6

I have a few aliases in .bash_aliases. I defined c alias as follows, but it does not work as it should:

...
alias cd='cd; ls -r --time=atime'
alias c='cd'
...

In .bashrc there is a line:

alias ls='clear; ls --color=auto'

Commnand c gives bad output now. It should give the same output as cd; clear; ls -r --time=atime --color=auto.

Other problem: When I type cd dir I should stay in dir but I'm in $HOME as a result.

How can I solve this and improve in defining aliases? Is .bash_aliases interpreted as a regular grammar?

2
  • Define "bad output". What does it do, and what did you expect it to do?
    – cjm
    Sep 1, 2011 at 16:21
  • see question edit.
    – xralf
    Sep 1, 2011 at 16:37

2 Answers 2

9

Use functions instead, the advantage being the possibility to pass parameters and a cleaner syntax.

function cd() {
  command cd "$@"
  ls -r --time=atime
}

function c() {
 cd "$@"
}

function ls() {
  clear
  command ls --color=auto "$@"
}

(command is a bash builtin used to refer to the real command, and not functions with the same name).

4
  • command cd will give you command not found: cd, you meant builtin cd. Sep 1, 2011 at 16:44
  • @Stéphane Gimenez: are you sure? it works here
    – enzotib
    Sep 1, 2011 at 16:46
  • Seems that bash strangely accepts it. zsh doesn't… and dash don't know about builtin… what a mess. Sep 1, 2011 at 16:48
  • 1
    @StéphaneGimenez The command utility suppresses alias and function lookup only. It also has an effect on special built-ins (see the spec for details). command cd should always run the build-in. Zsh is non-standard by default, you need to set the posix_builtins option to make it behave according to the standard. Sep 1, 2011 at 23:21
4

c should be exactly equivalent to cd. I expect you'll see the same error from cd dir as from c dir, and that c alone works.

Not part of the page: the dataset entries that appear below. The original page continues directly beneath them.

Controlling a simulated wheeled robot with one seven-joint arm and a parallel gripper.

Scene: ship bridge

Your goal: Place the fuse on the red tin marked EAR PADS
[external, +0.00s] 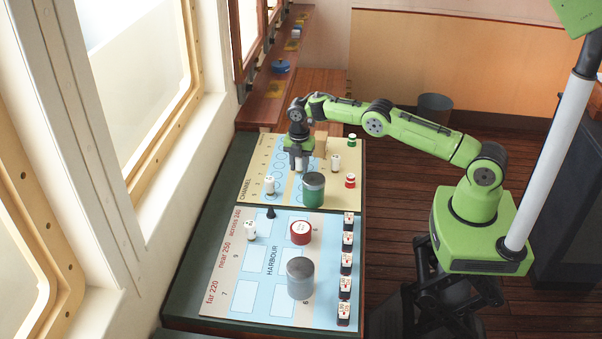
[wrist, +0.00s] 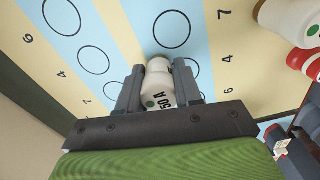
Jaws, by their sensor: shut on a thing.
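My gripper (external: 299,165) is low over the cream and blue CHANNEL half of the board. In the wrist view its fingers (wrist: 158,85) are shut on a white fuse (wrist: 158,92) with a green dot and the mark 50A. Only a little white of the fuse shows between the fingers in the external view. Whether it touches the board is unclear. A round red tin (external: 301,239) with a pale top stands on the HARBOUR half, nearer the camera than my gripper. Its lettering is too small to read.
A green tin with a grey lid (external: 313,192) stands between my gripper and the red tin. White fuses (external: 270,185) (external: 250,229) stand at left. Several small boxes (external: 346,262) line the right edge.

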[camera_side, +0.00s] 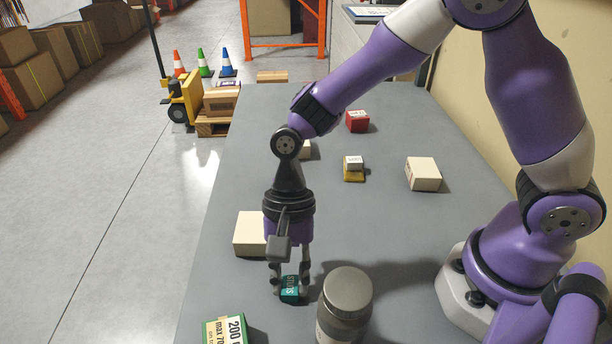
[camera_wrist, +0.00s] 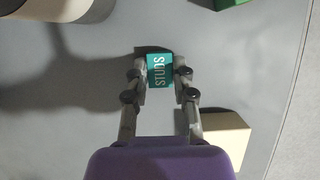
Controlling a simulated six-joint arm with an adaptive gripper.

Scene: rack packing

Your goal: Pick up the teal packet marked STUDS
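The teal packet marked STUDS (camera_side: 290,289) is at the front of the grey table, below my gripper (camera_side: 290,287). In the wrist view, the packet (camera_wrist: 160,70) lies between the two fingertips of my gripper (camera_wrist: 161,76), with its lettering facing up. One finger is on each side, very close to the packet. I cannot tell whether both fingers press on it. It appears at table level; any gap below it is hidden.
A grey-lidded jar (camera_side: 347,292) stands close to the right of my gripper. A cream box (camera_side: 250,233) is behind it to the left, and a green-and-white box (camera_side: 224,330) is front left. A yellow item (camera_side: 354,174), a red box (camera_side: 357,121) and another cream box (camera_side: 423,174) stand farther back.

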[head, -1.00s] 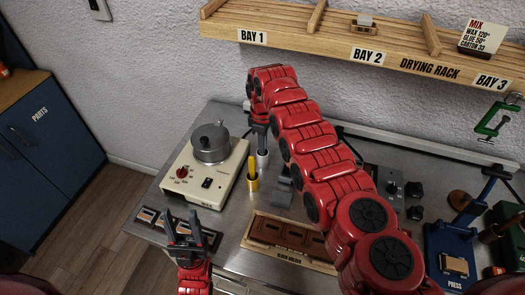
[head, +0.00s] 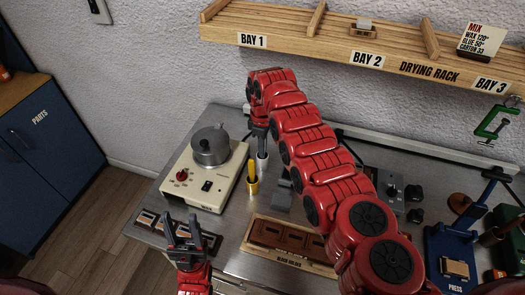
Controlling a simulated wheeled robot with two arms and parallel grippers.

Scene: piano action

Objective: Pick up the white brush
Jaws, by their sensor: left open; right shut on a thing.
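My right gripper (head: 260,137) points down behind the hot plate's right side, at the end of the right arm. It is shut on a thing, and the fingertips are small and partly hidden by my own arm. Just below the fingers a pale grey-white cylinder (head: 262,160) shows; I cannot tell whether it is the white brush or the cup around it. A yellow brush (head: 252,170) stands upright in a brass cup (head: 252,187) in front of it. My left gripper (head: 184,235) is open and empty above the bench's front left.
A cream wax heater (head: 200,192) with a grey pot (head: 211,146) stands to the left. A wooden block holder (head: 285,238) lies in front. A blue press (head: 455,245) stands at the right. The drying rack (head: 400,60) hangs above the back.

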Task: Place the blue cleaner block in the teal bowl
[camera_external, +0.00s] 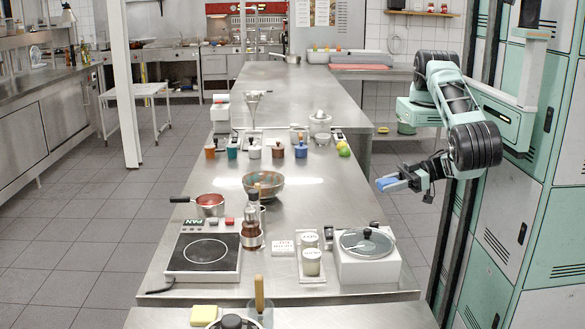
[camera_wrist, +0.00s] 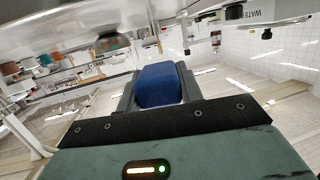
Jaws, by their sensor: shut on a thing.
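The blue cleaner block (camera_external: 391,184) is held in my gripper (camera_external: 400,181), off the right side of the steel counter and above the floor. In the wrist view the blue block (camera_wrist: 160,85) sits between the two fingers of my gripper (camera_wrist: 158,92), which are shut on it. The teal bowl (camera_external: 263,185), with brown patches, stands upright on the counter, well to the left of the gripper and apart from it. In the wrist view a rounded bowl (camera_wrist: 112,43), probably the same one, shows at upper left. The inside of the bowl is mostly hidden.
Lockers (camera_external: 515,190) rise on the right.

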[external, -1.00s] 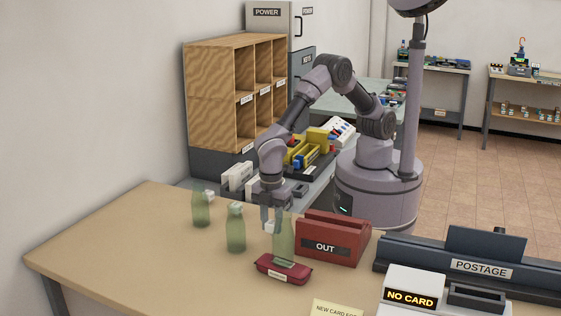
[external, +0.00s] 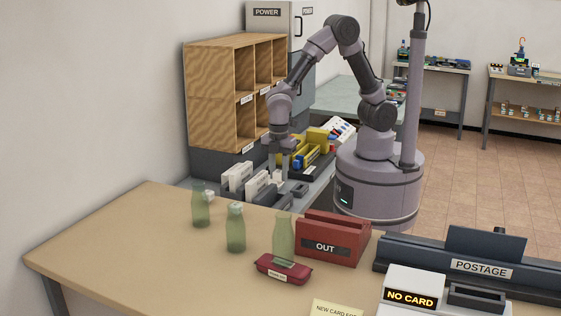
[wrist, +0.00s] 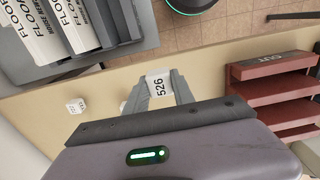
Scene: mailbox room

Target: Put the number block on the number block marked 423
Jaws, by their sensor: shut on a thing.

cd won't work the way you've defined it, because aliases perform a simple text substitution. cd dir is expanded to cd; ls -r --time=atime dir. Aliases are pretty much limited to giving a command a shorter name or providing default options, e.g. alias c=cd or alias cp='cp -i'. For anything more complex, such as running several commands, use a function.

cd () {
  command cd "$@" &&
  ls -r --time=atime
}

See also Aliases vs functions vs scripts, How to pass parameters to an alias?.

1
  • Thank you. You're right c and cd makes no difference. I will accept enzotib answer because it's larger, but your answer gives me the feeling of understanding and the ability to accept his answer. So it belongs to accepted too.